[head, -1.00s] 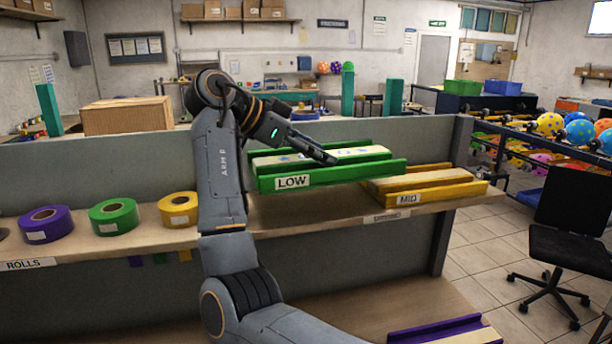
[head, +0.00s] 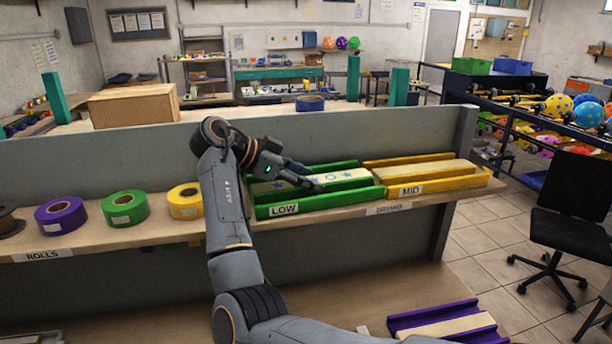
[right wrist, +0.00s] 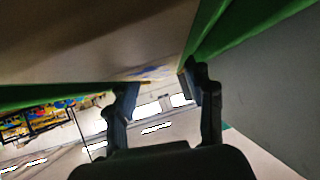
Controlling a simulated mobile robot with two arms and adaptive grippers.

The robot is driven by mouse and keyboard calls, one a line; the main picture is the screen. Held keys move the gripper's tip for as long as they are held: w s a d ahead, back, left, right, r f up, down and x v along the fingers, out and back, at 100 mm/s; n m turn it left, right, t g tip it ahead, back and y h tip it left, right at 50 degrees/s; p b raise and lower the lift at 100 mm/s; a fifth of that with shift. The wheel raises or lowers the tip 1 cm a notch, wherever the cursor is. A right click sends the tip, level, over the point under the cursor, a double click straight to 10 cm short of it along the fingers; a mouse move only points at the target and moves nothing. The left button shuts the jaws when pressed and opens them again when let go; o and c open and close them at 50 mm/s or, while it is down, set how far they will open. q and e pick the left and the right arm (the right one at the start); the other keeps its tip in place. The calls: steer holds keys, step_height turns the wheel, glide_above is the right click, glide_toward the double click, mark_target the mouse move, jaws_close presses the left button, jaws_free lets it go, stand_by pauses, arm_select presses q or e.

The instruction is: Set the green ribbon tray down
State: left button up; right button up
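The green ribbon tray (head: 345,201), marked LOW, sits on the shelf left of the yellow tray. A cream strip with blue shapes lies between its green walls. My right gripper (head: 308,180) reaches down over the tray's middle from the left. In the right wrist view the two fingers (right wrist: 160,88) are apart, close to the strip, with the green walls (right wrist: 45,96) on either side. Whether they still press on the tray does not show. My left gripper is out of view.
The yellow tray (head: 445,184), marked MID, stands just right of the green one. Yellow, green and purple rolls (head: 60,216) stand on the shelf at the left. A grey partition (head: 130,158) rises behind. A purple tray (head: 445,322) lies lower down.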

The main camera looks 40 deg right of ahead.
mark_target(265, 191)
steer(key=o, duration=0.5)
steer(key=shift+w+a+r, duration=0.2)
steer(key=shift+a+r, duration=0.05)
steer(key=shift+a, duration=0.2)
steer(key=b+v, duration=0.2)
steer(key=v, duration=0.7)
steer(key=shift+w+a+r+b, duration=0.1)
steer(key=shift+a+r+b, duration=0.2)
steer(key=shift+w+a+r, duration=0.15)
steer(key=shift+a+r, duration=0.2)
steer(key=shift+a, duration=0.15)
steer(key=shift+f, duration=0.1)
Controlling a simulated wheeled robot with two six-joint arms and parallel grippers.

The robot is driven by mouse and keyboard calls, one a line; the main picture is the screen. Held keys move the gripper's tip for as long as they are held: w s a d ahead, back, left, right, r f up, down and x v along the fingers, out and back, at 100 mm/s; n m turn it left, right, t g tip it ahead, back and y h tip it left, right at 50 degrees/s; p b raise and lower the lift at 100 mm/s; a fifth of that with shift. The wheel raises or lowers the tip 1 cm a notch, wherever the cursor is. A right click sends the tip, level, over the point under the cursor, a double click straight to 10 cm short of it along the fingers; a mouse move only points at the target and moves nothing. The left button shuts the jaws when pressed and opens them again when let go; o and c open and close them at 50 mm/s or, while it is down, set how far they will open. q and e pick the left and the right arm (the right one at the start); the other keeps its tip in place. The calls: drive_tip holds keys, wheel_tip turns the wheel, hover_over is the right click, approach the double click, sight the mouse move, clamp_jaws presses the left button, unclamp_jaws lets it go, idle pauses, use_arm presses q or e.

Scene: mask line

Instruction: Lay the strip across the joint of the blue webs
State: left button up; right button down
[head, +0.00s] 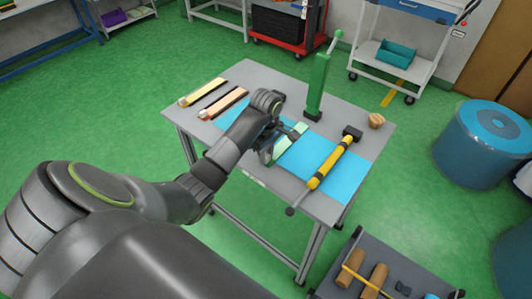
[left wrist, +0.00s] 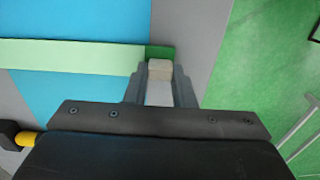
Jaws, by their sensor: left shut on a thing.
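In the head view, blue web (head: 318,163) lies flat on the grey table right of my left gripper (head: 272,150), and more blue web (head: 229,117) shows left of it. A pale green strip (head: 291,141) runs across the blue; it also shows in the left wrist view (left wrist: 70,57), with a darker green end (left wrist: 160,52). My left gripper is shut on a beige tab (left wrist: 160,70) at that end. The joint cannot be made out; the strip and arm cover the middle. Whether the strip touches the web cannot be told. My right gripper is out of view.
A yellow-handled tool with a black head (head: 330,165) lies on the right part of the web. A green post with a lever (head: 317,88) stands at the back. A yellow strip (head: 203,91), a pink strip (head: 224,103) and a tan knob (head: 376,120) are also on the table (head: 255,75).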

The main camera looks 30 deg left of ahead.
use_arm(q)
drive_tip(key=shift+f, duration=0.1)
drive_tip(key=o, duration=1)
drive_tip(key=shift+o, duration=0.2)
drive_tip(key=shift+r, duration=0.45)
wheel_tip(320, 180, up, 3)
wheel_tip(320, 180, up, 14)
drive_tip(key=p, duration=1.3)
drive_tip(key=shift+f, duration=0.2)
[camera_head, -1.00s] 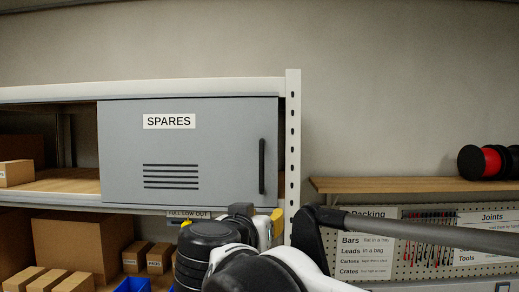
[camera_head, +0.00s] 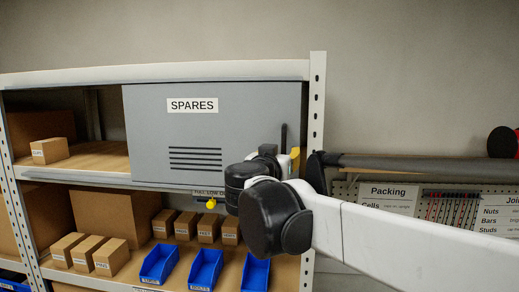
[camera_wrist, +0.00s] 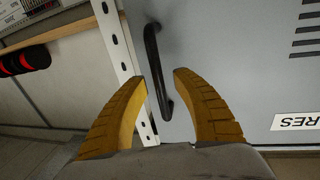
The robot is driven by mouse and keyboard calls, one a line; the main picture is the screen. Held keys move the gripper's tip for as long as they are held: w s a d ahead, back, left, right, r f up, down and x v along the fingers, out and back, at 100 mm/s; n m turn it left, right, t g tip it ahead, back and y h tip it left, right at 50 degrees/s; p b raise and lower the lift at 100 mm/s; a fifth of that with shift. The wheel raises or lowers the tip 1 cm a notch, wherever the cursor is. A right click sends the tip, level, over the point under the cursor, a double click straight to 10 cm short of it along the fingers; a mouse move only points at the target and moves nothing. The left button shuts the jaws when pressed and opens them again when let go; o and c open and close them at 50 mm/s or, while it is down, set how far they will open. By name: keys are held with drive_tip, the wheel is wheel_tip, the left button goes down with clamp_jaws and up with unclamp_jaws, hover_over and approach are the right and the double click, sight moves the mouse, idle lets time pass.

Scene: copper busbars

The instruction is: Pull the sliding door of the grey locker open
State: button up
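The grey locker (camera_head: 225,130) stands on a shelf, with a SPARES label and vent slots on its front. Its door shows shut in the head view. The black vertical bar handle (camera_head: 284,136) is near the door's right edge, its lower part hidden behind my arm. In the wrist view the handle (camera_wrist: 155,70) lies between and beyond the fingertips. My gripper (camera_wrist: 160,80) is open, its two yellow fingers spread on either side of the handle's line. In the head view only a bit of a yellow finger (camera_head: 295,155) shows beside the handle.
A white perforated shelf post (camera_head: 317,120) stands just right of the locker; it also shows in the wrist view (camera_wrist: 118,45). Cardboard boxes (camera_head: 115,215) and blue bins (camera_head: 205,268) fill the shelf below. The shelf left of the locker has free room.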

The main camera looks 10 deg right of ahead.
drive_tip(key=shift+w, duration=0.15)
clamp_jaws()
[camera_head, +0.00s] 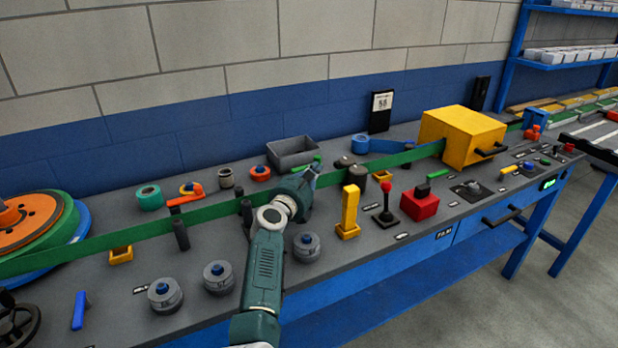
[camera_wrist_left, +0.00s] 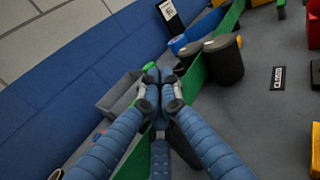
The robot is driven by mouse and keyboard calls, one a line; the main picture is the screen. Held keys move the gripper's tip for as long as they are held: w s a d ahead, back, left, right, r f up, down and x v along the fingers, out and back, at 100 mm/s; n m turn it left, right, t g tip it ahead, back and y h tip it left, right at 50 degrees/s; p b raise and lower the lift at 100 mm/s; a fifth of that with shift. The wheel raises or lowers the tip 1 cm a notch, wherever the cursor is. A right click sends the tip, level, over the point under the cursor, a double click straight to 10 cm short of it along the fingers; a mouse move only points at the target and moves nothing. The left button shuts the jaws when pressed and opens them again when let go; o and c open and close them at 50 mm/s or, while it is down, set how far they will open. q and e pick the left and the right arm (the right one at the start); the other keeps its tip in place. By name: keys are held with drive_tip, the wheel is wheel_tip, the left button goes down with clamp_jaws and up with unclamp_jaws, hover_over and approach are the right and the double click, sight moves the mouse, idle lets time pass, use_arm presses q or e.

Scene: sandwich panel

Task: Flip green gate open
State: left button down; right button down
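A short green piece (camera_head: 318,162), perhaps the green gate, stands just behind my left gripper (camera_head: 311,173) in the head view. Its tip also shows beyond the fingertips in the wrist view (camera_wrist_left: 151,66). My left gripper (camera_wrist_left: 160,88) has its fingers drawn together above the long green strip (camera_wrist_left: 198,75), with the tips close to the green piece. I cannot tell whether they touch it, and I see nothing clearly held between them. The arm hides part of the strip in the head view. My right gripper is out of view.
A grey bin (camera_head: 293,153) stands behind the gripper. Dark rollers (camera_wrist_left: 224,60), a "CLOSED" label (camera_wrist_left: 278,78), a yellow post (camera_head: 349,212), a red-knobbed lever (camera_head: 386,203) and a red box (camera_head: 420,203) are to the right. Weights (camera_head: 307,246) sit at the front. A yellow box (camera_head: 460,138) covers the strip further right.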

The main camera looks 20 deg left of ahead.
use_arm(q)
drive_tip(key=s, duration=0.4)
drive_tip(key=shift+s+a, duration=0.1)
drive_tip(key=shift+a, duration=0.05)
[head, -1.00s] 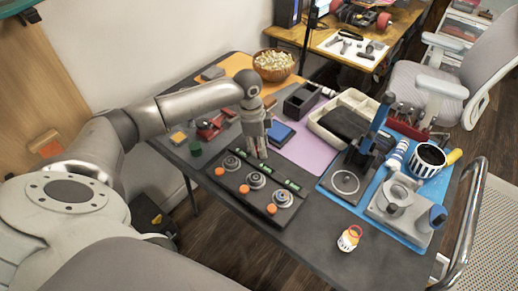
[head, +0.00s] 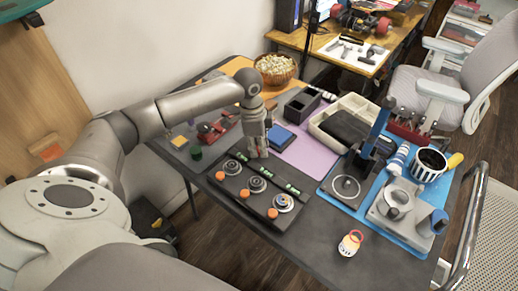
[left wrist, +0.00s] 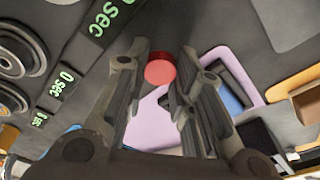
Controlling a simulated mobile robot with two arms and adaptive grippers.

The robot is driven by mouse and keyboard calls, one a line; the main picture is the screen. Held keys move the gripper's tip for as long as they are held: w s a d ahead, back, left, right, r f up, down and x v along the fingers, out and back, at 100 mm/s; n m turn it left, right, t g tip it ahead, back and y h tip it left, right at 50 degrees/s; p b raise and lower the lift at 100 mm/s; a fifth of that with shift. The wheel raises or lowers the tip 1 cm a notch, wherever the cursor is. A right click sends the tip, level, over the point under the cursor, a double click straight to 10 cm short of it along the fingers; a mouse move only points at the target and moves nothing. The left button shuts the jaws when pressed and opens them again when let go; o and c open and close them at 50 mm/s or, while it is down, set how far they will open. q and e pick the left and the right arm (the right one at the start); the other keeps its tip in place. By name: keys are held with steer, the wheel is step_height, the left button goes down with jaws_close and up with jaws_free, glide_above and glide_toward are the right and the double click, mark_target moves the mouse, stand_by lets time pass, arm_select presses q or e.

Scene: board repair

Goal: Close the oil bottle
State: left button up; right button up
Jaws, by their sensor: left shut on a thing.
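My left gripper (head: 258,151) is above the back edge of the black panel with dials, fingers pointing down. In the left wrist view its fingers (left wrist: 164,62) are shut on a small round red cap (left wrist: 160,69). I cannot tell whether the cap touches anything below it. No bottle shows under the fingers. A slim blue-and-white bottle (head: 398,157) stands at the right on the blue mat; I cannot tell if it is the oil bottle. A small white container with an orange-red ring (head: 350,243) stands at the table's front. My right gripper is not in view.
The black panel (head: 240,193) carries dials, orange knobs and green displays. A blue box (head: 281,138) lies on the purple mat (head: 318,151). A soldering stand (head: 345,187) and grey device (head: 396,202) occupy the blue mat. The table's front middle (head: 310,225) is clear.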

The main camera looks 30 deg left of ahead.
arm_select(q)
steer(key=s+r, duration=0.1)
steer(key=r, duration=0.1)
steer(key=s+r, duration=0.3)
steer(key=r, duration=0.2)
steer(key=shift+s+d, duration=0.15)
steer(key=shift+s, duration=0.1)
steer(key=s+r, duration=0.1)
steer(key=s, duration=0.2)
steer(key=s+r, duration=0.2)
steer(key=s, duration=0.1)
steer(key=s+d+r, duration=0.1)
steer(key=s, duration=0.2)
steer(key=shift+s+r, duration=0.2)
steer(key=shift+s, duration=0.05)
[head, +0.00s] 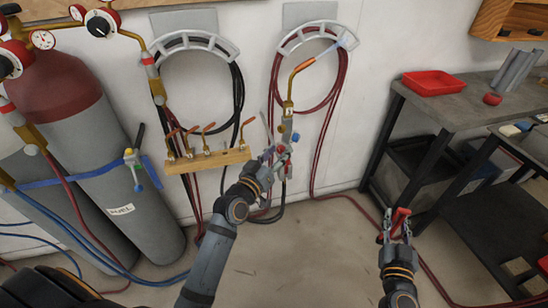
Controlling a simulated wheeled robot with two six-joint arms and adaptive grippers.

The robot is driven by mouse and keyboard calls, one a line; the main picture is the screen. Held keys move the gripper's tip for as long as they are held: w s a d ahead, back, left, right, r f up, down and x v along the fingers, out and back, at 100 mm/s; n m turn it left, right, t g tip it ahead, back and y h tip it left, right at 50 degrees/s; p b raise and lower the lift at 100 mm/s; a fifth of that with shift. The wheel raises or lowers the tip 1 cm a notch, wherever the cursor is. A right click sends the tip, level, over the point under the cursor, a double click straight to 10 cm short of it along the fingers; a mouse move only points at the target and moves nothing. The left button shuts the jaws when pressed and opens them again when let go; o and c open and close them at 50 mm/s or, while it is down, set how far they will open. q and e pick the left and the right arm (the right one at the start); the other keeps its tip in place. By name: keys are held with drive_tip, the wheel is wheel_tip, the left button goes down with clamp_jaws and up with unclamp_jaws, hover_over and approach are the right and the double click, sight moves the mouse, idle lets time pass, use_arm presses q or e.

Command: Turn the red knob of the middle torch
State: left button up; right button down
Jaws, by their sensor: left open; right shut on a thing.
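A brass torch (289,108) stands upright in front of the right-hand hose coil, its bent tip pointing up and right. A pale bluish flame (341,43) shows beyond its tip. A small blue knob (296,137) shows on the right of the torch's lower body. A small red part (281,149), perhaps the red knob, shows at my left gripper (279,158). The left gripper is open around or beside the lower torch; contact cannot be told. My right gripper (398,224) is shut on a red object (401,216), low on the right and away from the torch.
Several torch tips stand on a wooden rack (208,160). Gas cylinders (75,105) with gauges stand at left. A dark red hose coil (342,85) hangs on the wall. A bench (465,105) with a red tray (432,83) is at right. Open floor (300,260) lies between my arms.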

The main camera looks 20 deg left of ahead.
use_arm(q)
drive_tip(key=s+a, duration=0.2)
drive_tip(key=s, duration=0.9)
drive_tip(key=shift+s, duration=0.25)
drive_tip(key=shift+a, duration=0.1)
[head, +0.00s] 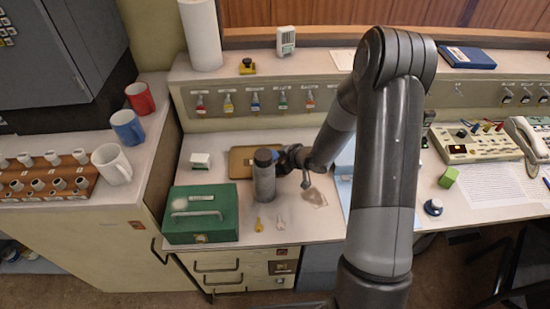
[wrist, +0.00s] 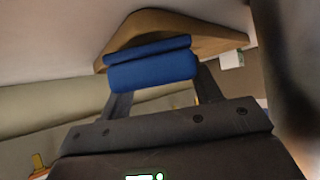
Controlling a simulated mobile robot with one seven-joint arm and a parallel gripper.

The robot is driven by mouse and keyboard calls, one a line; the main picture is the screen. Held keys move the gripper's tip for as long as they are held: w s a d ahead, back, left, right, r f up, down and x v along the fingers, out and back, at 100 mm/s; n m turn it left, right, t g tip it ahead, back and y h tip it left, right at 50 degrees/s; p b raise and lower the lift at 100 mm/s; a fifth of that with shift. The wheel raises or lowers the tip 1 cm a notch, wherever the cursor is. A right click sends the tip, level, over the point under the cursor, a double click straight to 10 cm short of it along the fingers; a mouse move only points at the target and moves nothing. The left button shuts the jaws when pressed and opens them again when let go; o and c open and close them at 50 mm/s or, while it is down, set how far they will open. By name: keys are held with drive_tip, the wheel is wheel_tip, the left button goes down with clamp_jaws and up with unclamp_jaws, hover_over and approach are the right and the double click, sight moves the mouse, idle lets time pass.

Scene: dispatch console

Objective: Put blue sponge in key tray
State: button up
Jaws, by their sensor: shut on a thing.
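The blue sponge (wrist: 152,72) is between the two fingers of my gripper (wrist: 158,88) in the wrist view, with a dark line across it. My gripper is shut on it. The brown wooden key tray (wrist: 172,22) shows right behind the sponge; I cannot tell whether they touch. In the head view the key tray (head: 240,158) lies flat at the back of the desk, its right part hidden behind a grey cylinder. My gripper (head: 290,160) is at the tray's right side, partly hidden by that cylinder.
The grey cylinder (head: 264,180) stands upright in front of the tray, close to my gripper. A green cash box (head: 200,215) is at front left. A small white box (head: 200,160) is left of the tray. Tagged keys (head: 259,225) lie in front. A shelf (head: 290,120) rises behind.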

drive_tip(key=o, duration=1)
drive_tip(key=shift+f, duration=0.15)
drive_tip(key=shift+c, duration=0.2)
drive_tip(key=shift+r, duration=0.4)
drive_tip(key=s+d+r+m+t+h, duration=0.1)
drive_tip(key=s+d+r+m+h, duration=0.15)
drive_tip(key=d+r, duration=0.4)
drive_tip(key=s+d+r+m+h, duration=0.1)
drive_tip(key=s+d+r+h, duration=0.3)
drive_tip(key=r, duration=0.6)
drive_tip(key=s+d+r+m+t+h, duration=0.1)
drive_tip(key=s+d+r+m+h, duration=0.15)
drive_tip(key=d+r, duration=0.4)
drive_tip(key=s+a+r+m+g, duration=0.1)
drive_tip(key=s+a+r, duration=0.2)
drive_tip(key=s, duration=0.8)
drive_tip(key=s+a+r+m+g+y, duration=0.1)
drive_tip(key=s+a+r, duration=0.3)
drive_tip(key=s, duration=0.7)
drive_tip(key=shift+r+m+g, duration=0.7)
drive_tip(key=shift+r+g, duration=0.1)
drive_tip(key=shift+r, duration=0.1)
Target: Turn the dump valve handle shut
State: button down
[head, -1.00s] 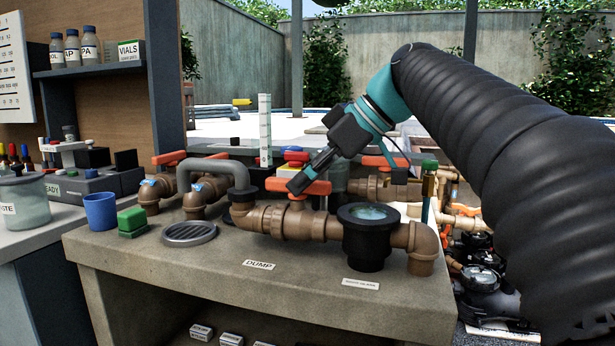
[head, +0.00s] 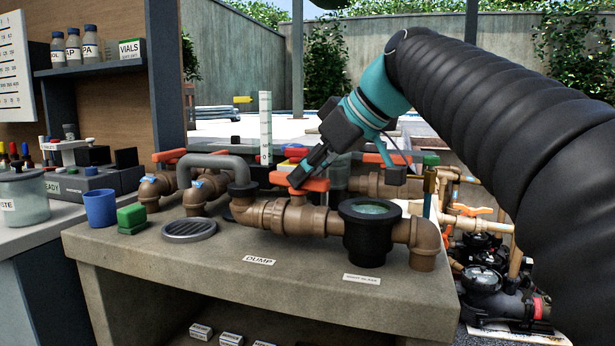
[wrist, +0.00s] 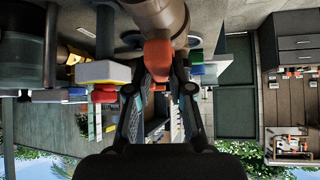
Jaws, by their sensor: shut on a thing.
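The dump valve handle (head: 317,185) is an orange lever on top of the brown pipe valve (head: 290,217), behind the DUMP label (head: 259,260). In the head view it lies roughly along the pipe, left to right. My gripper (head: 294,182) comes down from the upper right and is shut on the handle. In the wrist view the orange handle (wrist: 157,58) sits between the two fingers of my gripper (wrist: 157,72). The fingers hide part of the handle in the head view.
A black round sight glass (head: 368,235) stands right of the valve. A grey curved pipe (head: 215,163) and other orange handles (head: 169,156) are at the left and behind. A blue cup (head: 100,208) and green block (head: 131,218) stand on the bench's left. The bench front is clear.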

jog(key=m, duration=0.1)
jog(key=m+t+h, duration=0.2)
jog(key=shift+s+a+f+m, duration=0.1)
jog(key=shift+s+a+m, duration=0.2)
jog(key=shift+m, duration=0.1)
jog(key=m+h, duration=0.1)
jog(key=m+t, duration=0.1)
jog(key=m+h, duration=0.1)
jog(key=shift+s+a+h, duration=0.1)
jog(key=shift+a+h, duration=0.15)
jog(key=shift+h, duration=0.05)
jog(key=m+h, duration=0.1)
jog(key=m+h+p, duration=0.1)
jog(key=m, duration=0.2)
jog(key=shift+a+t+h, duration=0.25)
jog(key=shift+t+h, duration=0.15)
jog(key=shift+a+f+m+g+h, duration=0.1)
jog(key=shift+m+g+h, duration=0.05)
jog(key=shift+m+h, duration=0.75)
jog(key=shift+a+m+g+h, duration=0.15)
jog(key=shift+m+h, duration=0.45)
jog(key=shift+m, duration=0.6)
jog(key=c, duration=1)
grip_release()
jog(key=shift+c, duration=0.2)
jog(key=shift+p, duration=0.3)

___

*WHAT YOU NEED TO DO*.
Gather all lines of the records that include the word "Controlling".

*RESPONSE*.
Controlling a simulated mobile robot with two arms and adaptive grippers.
Controlling a simulated wheeled robot with two six-joint arms and parallel grippers.
Controlling a simulated mobile robot with two arms and adaptive grippers.
Controlling a simulated wheeled robot with two six-joint arms and adaptive grippers.
Controlling a simulated mobile robot with one seven-joint arm and a parallel gripper.

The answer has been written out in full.